··· EXERCISE MATERIALS

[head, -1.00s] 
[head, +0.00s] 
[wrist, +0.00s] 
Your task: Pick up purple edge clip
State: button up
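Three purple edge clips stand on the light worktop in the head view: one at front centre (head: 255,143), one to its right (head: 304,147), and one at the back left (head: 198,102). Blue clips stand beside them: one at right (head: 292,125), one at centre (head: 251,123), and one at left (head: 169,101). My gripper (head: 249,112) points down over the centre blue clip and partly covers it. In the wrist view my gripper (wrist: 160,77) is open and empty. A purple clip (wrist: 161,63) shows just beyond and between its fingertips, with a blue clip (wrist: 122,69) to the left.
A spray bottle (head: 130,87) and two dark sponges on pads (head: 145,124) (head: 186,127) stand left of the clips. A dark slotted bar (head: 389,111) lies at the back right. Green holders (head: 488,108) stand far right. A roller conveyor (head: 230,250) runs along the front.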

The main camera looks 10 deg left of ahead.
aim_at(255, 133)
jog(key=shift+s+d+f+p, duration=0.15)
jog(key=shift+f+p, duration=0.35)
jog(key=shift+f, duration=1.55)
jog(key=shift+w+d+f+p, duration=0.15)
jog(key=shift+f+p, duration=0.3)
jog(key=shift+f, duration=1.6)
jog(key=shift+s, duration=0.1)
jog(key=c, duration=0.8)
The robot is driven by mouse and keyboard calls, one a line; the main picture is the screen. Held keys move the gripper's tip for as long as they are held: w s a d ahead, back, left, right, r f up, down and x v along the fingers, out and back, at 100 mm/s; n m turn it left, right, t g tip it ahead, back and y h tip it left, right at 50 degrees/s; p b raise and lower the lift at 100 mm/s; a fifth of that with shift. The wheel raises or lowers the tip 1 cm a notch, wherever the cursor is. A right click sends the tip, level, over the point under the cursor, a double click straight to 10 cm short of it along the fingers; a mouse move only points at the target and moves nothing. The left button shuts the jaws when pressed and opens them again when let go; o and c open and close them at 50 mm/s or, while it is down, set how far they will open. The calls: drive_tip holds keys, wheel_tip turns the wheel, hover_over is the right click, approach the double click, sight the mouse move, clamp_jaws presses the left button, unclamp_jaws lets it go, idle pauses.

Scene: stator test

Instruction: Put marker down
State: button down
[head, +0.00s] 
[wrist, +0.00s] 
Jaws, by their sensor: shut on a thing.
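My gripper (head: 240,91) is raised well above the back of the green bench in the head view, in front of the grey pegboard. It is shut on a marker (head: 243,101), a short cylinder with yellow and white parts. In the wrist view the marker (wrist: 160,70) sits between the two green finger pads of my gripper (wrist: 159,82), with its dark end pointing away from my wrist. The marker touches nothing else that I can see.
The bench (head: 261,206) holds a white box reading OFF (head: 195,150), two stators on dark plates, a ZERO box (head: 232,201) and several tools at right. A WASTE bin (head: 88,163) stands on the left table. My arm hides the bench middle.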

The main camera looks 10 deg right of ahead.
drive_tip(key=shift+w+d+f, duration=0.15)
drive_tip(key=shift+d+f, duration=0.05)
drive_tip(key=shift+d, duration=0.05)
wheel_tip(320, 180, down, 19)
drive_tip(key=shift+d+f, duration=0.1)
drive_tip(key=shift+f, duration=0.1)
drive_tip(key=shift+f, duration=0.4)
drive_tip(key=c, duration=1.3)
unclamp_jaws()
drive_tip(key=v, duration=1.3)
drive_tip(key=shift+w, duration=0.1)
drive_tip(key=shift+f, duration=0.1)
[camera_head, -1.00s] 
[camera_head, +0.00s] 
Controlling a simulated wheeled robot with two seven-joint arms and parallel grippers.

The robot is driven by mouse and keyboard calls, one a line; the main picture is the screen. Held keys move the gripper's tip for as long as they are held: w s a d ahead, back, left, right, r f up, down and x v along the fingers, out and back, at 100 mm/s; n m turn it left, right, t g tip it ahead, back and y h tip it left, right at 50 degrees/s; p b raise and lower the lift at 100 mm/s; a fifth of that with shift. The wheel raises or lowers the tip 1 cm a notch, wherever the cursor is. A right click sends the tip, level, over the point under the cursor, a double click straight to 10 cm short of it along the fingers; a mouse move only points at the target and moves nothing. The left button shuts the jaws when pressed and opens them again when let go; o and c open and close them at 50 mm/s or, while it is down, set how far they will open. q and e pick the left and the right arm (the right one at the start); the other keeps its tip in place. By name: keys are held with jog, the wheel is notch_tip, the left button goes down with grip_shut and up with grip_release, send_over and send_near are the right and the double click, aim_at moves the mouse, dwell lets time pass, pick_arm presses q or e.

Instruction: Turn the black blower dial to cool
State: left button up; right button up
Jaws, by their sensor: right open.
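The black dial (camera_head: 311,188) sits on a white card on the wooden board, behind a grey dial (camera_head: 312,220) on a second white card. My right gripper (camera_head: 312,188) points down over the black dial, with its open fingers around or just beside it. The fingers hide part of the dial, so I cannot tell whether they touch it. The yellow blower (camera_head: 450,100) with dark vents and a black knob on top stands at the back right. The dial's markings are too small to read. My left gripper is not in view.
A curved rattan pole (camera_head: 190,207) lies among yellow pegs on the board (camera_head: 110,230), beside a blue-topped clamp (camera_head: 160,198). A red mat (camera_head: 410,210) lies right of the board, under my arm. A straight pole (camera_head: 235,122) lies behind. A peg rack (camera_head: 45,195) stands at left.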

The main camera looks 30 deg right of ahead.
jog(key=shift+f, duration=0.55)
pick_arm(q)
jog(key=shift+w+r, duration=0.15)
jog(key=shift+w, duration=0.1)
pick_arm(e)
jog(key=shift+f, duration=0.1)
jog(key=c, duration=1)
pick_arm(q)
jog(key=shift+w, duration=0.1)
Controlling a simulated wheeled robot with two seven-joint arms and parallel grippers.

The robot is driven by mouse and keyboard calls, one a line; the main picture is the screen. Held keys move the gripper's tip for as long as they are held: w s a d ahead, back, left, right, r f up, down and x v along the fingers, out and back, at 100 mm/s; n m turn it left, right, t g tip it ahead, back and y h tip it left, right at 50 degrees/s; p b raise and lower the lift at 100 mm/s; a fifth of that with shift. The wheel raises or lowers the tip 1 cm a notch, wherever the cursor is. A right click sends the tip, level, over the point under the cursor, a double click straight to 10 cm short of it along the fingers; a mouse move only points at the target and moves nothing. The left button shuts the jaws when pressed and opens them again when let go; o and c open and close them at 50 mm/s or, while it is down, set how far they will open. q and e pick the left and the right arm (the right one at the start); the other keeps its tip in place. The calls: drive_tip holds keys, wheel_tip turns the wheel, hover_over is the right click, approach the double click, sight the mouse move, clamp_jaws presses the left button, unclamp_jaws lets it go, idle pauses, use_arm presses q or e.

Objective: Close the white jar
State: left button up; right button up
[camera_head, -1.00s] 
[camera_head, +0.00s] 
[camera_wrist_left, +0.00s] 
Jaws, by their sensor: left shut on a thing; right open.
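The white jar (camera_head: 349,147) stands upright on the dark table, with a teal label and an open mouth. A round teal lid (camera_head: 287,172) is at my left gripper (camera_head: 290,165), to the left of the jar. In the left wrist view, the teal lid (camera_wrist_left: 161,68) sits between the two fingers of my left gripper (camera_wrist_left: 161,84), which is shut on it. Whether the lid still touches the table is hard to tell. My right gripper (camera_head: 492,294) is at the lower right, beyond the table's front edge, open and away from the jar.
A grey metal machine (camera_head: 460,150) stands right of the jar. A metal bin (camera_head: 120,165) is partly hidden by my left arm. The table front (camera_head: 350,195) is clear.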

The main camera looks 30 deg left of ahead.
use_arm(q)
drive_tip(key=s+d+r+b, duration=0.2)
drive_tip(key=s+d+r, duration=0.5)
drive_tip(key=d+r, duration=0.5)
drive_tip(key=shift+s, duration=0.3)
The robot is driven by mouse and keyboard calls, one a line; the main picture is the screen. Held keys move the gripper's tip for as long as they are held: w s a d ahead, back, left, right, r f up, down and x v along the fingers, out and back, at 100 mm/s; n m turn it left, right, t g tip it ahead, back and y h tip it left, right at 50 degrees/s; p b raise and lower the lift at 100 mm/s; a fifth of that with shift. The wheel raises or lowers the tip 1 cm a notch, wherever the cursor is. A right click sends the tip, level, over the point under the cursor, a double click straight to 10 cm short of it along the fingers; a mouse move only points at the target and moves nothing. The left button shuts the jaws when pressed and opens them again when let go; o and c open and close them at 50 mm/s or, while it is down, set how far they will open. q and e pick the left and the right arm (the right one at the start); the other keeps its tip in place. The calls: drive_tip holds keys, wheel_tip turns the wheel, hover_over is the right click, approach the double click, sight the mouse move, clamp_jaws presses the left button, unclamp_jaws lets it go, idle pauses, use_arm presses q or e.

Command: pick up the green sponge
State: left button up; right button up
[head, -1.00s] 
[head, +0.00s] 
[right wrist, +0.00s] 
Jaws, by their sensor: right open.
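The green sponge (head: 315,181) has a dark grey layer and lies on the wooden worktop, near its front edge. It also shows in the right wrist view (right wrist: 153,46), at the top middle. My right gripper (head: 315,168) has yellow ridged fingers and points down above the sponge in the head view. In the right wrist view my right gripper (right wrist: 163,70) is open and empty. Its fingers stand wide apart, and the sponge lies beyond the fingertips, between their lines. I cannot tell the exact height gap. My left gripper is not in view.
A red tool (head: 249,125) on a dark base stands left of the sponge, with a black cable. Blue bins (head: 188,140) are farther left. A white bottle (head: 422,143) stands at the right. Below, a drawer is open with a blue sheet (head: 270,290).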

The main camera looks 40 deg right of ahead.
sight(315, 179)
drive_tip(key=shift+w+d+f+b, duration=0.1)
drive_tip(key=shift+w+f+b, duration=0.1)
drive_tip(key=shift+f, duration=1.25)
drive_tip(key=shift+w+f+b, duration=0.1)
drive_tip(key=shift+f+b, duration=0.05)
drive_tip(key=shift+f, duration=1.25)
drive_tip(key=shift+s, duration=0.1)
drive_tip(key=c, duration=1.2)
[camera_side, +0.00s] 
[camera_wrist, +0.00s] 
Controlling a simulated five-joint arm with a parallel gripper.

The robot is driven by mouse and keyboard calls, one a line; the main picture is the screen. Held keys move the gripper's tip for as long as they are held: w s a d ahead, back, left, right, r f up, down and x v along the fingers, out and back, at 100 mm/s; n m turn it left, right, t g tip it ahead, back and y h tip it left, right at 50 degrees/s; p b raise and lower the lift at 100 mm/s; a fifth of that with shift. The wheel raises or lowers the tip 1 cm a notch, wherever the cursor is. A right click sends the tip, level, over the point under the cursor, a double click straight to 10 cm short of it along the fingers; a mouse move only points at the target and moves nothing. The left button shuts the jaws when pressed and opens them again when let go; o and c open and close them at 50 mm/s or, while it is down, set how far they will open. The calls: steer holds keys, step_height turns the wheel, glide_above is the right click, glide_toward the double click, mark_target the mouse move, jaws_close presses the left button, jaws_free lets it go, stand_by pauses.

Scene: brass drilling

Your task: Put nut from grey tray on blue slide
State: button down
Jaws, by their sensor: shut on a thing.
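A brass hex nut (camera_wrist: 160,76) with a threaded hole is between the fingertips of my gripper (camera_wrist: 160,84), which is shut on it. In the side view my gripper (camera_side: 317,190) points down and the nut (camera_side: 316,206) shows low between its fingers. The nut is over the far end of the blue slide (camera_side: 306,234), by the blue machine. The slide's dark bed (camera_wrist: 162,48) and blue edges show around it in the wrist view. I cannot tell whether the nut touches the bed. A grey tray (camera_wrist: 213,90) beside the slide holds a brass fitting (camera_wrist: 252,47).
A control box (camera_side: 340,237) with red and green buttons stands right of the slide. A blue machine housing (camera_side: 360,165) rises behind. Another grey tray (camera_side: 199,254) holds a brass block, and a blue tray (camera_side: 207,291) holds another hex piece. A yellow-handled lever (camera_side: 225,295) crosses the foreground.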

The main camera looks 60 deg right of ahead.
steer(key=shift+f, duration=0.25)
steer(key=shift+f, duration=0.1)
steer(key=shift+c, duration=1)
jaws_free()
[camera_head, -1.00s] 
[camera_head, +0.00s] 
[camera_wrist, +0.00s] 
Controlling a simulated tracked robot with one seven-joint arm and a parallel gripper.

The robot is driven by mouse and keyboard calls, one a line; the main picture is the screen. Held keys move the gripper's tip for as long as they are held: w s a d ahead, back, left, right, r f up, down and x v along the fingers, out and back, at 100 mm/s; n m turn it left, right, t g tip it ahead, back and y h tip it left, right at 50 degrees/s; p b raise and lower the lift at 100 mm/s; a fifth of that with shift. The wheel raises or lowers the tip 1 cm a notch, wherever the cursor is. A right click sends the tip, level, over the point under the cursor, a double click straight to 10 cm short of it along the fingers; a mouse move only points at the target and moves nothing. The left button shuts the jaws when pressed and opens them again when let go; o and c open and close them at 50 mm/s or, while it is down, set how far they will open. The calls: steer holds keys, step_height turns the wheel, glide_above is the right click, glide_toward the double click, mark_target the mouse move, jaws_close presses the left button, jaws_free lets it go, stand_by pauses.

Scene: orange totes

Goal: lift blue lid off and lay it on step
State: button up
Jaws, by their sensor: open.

······

* **WORK TO BE COMPLETED**
For the listing above, give the number of lines in which the string "simulated" occurs, and nothing else.

* **CORRECT OUTPUT**
4